*GIVEN INSTRUCTION:*
Identify each line in the records below that contains the word "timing", and copy it.

(Items from a data source)
-*-

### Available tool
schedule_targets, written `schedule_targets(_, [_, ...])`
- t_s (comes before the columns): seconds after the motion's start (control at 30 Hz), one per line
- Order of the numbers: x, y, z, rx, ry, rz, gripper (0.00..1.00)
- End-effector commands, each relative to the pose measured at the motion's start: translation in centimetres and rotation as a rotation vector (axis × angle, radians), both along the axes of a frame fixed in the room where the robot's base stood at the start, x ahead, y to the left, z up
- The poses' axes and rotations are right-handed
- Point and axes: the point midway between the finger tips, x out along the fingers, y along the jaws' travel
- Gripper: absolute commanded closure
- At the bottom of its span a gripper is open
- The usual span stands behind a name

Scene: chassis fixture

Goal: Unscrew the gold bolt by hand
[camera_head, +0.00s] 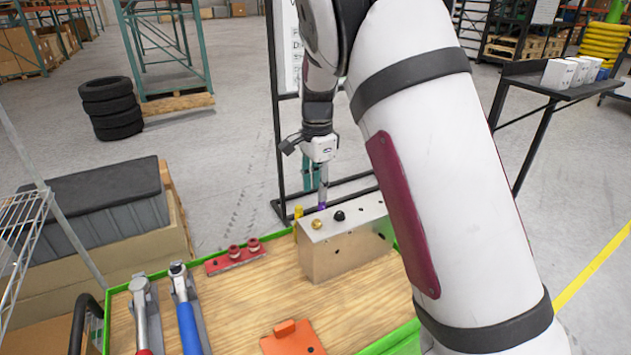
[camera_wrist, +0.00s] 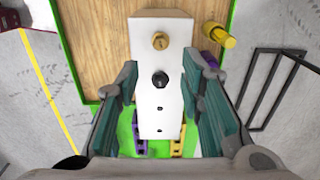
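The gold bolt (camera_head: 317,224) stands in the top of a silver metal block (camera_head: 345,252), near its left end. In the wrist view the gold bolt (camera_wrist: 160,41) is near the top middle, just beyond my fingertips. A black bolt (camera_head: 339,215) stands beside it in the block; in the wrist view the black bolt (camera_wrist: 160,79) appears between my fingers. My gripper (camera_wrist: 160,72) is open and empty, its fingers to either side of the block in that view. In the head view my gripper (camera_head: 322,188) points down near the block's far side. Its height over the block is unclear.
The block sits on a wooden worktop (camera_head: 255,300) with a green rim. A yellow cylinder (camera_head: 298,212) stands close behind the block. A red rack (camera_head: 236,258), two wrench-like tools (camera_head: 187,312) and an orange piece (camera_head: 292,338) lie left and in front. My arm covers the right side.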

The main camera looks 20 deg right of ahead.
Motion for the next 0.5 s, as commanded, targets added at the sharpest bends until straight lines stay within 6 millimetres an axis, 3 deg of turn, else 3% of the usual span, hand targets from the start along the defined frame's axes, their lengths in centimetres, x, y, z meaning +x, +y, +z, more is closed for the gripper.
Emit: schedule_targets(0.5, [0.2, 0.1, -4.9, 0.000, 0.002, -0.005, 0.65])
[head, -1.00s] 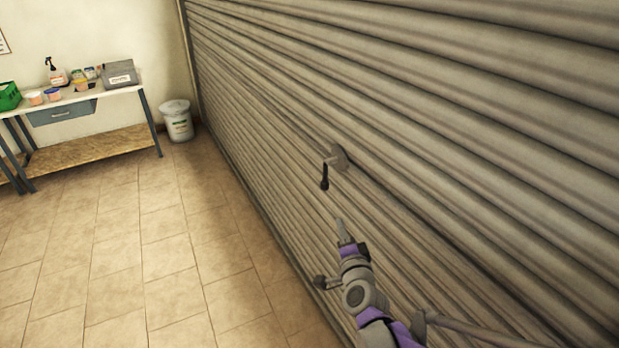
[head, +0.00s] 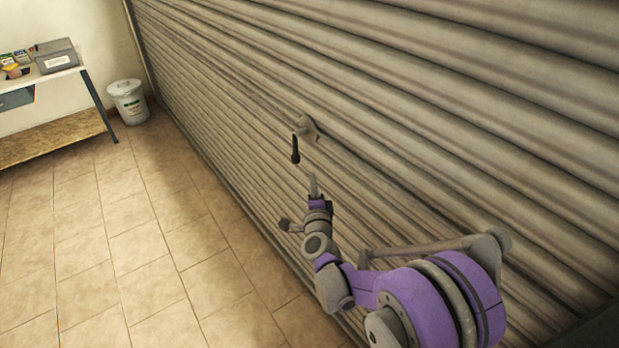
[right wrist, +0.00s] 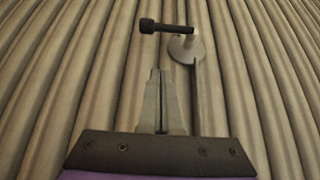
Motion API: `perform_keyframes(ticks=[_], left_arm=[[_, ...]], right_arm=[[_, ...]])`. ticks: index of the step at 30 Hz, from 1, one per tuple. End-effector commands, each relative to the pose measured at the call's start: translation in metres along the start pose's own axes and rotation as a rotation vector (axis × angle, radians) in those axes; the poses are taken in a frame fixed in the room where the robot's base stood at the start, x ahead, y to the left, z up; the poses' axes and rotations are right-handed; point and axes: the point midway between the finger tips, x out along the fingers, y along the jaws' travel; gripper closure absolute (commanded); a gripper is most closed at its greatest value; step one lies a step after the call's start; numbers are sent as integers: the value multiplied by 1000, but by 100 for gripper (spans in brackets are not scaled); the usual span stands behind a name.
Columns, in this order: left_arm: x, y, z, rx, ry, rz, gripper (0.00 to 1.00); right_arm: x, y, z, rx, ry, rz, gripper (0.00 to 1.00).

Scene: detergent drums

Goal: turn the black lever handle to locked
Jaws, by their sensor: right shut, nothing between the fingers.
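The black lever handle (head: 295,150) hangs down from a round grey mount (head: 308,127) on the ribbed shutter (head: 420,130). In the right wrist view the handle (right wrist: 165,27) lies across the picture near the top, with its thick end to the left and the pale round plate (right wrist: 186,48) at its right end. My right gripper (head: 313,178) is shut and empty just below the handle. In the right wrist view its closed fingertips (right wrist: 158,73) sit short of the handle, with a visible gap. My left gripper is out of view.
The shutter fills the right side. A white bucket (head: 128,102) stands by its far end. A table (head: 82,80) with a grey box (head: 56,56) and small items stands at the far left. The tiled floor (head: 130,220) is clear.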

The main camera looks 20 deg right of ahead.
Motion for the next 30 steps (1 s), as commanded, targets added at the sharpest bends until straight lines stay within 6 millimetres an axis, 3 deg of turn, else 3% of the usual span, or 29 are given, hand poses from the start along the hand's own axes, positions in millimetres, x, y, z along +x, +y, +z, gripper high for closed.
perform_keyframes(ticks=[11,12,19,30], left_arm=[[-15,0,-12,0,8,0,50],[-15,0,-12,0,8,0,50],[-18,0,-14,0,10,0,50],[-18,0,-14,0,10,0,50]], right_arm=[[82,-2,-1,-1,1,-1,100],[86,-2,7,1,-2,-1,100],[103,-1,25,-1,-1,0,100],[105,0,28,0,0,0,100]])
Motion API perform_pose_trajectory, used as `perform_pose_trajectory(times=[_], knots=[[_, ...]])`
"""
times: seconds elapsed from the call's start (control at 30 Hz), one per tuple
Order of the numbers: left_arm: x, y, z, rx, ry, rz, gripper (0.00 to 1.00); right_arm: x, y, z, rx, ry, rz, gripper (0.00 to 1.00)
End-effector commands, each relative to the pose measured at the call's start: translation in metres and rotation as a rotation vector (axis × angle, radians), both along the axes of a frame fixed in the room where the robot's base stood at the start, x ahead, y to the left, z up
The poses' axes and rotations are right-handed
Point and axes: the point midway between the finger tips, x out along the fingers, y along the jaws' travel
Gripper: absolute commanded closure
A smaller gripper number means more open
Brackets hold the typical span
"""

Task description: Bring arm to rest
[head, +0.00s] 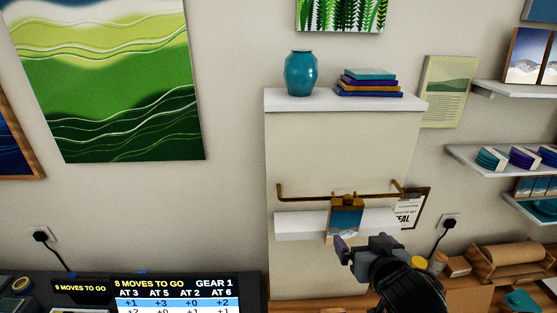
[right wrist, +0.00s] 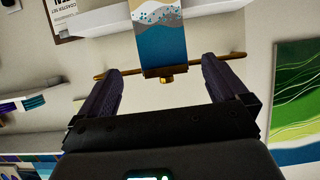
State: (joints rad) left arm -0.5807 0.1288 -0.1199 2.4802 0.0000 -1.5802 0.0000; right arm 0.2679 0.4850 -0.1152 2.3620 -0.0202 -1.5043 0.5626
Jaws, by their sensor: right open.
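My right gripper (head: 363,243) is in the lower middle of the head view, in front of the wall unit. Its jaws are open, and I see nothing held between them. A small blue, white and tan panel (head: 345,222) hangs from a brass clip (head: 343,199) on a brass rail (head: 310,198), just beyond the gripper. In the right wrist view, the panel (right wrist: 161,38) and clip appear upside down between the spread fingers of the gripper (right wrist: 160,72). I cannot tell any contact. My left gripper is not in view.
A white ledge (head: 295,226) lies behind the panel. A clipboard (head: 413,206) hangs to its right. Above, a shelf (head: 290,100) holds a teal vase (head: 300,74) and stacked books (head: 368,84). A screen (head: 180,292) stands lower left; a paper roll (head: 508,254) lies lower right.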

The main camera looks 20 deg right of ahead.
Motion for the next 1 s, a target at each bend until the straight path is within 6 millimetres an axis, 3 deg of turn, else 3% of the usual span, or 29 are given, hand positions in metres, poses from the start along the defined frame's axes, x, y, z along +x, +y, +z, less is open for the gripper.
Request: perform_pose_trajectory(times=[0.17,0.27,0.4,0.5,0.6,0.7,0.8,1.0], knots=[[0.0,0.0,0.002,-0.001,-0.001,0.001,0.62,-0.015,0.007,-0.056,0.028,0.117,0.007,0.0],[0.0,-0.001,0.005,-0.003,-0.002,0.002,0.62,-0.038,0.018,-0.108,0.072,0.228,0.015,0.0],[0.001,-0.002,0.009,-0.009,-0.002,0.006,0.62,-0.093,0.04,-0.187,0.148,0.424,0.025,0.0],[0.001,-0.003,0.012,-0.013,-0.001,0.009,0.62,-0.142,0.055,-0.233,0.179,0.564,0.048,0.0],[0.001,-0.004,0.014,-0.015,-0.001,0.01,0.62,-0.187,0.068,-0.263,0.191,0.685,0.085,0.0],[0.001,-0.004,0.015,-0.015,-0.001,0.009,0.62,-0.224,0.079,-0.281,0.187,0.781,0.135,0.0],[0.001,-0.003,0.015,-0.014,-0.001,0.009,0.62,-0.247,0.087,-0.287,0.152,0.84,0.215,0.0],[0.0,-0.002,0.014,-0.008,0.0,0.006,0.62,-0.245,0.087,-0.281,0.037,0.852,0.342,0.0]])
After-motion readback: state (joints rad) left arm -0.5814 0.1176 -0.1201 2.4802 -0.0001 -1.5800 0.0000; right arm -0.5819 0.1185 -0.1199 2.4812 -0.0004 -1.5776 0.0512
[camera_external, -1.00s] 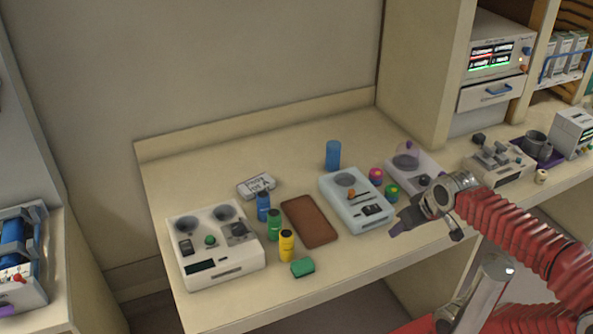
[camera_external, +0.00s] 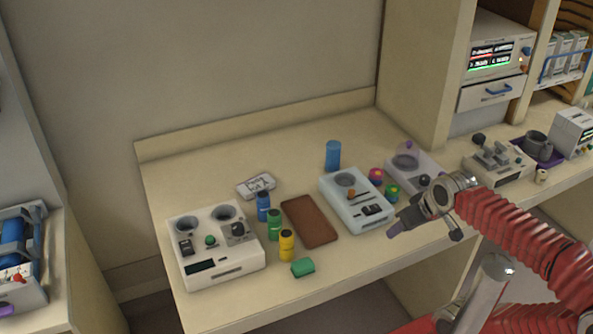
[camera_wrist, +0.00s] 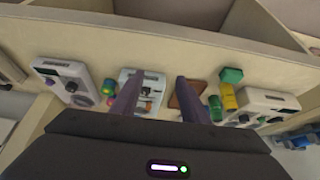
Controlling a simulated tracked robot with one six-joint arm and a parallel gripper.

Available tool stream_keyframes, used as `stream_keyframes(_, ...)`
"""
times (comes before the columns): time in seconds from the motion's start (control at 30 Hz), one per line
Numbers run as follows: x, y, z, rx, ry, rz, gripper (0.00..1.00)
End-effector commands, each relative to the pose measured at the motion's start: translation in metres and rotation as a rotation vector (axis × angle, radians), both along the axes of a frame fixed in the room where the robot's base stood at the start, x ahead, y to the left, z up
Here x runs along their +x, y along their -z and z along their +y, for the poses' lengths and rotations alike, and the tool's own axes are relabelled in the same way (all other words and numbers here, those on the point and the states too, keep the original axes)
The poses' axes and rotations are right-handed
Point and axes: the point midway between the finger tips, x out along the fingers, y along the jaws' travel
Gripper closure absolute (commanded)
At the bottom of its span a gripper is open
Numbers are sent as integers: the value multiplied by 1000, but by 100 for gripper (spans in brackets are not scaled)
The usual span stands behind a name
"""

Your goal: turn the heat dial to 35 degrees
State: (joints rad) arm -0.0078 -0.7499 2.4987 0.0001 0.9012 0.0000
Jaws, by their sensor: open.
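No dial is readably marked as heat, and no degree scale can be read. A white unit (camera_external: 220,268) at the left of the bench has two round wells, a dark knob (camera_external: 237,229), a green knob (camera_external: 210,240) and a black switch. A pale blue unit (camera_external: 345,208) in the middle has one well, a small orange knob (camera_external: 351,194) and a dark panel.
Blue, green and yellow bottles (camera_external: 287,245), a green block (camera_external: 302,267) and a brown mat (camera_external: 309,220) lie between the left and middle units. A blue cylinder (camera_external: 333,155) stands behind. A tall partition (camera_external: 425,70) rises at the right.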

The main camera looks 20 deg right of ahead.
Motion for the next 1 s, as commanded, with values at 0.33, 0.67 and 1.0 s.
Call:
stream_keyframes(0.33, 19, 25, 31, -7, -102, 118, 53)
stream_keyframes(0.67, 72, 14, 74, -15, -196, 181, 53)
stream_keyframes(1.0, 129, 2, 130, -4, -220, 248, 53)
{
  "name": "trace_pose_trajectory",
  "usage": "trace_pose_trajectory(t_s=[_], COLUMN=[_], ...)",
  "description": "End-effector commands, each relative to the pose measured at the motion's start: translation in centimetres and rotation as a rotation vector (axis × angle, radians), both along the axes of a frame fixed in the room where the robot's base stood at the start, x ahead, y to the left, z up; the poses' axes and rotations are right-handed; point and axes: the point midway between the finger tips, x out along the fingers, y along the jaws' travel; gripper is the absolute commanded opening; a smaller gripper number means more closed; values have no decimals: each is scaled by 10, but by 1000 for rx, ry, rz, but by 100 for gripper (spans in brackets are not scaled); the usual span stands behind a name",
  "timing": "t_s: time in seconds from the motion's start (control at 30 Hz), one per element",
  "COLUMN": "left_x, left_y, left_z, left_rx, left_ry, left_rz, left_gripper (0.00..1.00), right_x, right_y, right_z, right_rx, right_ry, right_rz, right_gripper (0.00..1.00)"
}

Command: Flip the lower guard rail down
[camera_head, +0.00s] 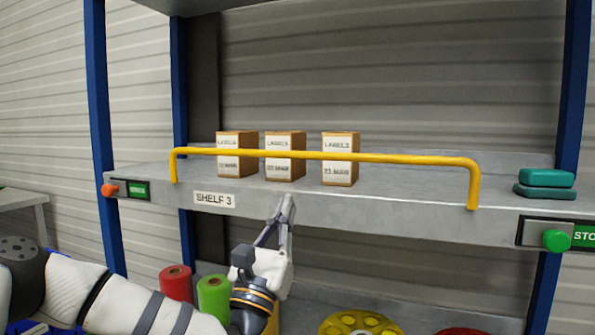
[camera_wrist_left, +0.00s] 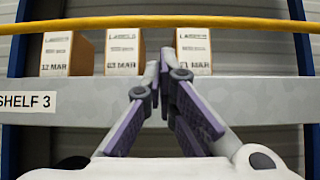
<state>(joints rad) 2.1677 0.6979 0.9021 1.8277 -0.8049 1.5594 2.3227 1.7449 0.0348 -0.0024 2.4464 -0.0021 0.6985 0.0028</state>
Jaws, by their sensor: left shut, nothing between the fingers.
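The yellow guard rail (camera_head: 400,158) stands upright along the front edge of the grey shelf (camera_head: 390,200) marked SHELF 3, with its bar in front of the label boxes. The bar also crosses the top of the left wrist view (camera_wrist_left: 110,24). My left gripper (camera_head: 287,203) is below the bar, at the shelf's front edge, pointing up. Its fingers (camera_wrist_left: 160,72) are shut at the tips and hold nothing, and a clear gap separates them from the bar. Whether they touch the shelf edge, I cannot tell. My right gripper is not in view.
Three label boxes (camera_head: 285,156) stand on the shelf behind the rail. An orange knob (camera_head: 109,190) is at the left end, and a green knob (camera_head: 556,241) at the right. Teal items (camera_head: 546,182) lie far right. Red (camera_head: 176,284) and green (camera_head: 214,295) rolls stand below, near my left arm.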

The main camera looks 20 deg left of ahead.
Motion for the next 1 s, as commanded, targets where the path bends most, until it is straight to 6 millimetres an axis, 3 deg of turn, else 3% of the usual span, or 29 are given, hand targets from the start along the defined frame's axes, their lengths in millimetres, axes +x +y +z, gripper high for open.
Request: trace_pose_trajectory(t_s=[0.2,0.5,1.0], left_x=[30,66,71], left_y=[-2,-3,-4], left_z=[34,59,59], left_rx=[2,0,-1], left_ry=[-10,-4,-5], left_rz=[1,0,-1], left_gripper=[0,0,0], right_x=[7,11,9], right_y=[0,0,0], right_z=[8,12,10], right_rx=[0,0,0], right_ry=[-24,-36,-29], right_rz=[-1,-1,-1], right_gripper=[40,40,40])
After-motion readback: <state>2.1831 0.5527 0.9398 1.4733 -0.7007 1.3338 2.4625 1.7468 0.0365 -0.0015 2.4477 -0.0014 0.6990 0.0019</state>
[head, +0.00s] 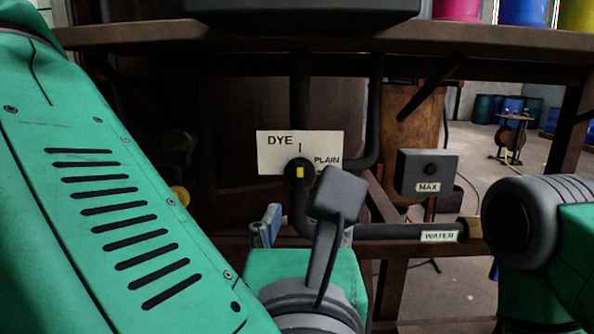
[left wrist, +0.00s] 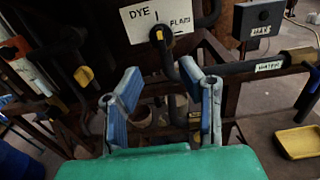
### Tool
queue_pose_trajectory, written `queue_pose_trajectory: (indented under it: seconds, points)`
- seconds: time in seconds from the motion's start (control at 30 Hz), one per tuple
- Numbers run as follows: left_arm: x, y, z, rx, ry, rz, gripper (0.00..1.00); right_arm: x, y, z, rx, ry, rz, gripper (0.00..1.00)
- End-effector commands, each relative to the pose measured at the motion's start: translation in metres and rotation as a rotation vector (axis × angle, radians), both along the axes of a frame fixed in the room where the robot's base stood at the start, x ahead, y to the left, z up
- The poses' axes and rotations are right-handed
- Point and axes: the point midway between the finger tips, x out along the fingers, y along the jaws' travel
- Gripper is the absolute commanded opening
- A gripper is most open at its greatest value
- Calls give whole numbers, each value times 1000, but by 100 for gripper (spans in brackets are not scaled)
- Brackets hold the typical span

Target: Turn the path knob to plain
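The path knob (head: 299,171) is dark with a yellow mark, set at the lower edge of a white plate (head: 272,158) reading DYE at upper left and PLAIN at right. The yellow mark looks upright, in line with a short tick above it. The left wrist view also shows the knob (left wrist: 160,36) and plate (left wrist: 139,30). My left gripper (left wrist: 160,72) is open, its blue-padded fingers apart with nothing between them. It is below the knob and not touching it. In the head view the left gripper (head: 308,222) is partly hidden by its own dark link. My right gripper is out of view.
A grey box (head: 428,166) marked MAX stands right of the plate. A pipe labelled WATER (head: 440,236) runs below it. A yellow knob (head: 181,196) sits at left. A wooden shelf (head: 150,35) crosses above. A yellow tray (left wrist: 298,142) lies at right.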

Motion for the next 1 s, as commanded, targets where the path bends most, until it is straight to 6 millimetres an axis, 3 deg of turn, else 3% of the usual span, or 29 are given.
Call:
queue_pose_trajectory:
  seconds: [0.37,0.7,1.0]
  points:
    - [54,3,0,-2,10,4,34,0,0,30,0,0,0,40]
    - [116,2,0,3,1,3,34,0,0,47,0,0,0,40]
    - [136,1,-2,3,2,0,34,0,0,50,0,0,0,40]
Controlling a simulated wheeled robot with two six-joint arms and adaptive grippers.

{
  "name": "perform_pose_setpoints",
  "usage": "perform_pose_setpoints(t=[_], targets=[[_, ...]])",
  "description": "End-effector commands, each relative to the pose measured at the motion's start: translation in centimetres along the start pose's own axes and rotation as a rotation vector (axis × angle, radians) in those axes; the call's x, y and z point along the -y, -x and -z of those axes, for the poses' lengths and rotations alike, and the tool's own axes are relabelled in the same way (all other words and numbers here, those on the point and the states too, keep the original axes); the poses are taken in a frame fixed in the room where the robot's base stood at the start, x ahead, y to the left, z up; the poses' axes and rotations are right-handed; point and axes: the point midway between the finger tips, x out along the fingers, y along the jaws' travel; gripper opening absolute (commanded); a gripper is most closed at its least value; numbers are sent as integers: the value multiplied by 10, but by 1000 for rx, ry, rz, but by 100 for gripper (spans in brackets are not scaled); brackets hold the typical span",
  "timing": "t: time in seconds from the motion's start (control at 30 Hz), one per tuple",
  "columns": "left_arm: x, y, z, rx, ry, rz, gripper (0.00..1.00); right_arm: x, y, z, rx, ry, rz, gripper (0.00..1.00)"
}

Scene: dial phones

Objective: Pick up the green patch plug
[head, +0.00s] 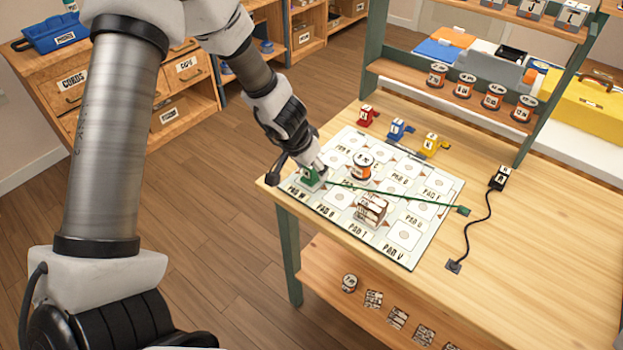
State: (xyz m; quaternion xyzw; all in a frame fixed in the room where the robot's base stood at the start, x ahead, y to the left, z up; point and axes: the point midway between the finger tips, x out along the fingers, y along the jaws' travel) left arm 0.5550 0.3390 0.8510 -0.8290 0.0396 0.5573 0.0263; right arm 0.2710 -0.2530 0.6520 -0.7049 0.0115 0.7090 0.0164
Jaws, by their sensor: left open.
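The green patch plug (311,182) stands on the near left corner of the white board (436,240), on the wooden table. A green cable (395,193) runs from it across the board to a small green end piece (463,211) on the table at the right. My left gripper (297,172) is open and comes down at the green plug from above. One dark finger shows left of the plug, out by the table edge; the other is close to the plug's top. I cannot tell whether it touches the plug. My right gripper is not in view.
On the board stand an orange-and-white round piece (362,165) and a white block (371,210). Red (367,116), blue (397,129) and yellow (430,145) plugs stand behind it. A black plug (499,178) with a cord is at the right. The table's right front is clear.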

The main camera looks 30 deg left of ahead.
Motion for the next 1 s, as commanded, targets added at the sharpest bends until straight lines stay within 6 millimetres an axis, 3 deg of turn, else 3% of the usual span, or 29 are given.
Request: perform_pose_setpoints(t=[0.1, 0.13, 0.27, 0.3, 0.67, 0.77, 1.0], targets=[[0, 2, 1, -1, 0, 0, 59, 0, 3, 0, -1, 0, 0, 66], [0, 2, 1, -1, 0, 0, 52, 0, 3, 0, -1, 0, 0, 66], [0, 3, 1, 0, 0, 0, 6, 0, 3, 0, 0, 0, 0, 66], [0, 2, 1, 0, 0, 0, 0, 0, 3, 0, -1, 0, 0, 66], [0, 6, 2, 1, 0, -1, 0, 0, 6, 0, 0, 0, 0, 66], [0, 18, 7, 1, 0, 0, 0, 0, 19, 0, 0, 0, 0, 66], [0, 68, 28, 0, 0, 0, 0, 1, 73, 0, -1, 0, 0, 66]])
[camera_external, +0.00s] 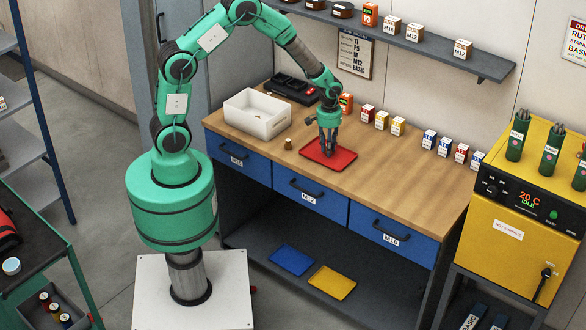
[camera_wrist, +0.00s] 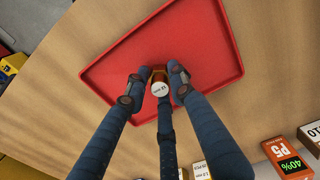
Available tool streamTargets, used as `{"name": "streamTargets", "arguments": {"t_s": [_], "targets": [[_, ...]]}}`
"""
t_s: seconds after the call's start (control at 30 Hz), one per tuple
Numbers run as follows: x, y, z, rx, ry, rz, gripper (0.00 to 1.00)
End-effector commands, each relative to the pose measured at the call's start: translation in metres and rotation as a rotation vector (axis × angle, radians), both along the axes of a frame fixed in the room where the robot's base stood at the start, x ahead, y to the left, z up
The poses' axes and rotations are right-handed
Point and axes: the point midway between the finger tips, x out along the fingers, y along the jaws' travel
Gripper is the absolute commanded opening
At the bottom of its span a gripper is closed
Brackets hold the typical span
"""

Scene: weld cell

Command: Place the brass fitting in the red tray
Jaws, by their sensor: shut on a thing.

-*-

*EXPECTED OUTPUT:*
  "timing": "t_s: time in seconds from the motion's start (control at 30 Hz), one per element",
  "timing": "t: time in seconds from the motion's start (control at 30 Hz), one per tuple",

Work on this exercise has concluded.